Veterans read Poet Laureate’s poem marking Armistice centenary
Residents, staff and volunteers from The Royal Star & Garter Homes have recited a poem written to commemorate 100 years since the end of the First World War.
A Wound in Time has been penned by Poet Laureate Carol Ann Duffy and is part of film director Danny Boyle’s Pages of the Sea project, which is marking the Armistice centenary on beaches around Britain on 11 November.
It ties in with #RSGHremembers – the Charity’s Remembrance Day campaign which launched last week featuring staff, volunteers and residents from The Royal Star & Garter Homes holding photographs or medals of relatives who fought in the First World War.
The Royal Star & Garter Homes cares for ex-Servicemen and women and their partners living with disability or dementia at award-winning homes in Surbiton and Solihull. The reading is especially poignant as the Charity was founded in 1916 to care for the severely injured young men returning from the battlegrounds of the First World War.

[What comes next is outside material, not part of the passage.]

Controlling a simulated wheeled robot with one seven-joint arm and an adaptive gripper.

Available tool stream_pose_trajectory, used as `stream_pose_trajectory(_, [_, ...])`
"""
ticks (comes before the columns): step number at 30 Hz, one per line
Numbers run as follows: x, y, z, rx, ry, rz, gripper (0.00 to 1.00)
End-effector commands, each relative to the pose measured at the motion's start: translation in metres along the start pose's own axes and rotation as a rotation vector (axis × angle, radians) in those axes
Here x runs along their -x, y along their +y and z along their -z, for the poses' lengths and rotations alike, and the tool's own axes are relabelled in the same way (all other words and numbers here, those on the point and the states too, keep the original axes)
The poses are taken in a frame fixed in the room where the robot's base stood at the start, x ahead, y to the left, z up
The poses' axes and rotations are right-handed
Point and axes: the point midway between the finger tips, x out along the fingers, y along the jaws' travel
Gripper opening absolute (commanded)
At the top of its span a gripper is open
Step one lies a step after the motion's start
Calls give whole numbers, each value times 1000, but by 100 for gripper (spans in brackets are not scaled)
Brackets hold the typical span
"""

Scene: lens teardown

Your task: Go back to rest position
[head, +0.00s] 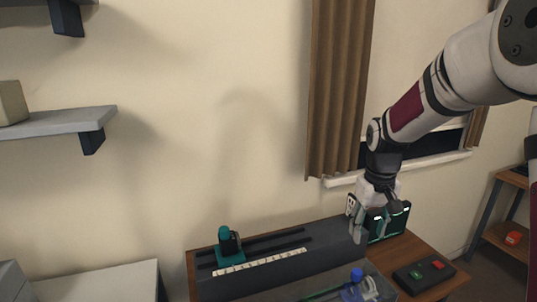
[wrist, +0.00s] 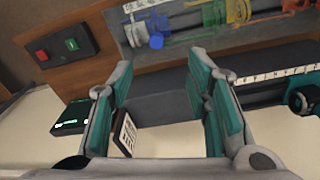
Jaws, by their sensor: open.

Unable to travel to the coast but keen to play a part in the project, residents from both Homes read the poem, along with staff and volunteers.
Pauline Shaw, Director of Care, said: “Residents wanted to share reading the poem aloud because they can’t be at the beaches on November 11. I’m delighted staff and volunteers are involved too because the Charity is a family.”
Pages of the Sea will see portraits of people who left their communities to serve in the 1914-1918 conflict drawn into the sand at selected beaches, before being washed away by the sea. A Wound in Time will be read by individuals, families and communities on the day.
Residents in the Charity’s Solihull Home have also been inspired by Pages of the Sea to paint poppies on 100 pebbles to mark the Armistice centenary.
A Wound in Time, by Carol Ann Duffy
It is the wound in Time. The century’s tides,
chanting their bitter psalms, cannot heal it.
Not the war to end all wars; death’s birthing place;
the earth nursing its ticking metal eggs, hatching
new carnage. But how could you know, brave
as belief as you boarded the boats, singing?
The end of God in the poisonous, shrapneled air.
Poetry gargling its own blood. We sense it was love
you gave your world for; the town squares silent,
awaiting their cenotaphs. What happened next?
War. And after that? War. And now? War. War.
History might as well be water, chastising this shore;
for we learn nothing from your endless sacrifice.
Your faces drowning in the pages of the sea.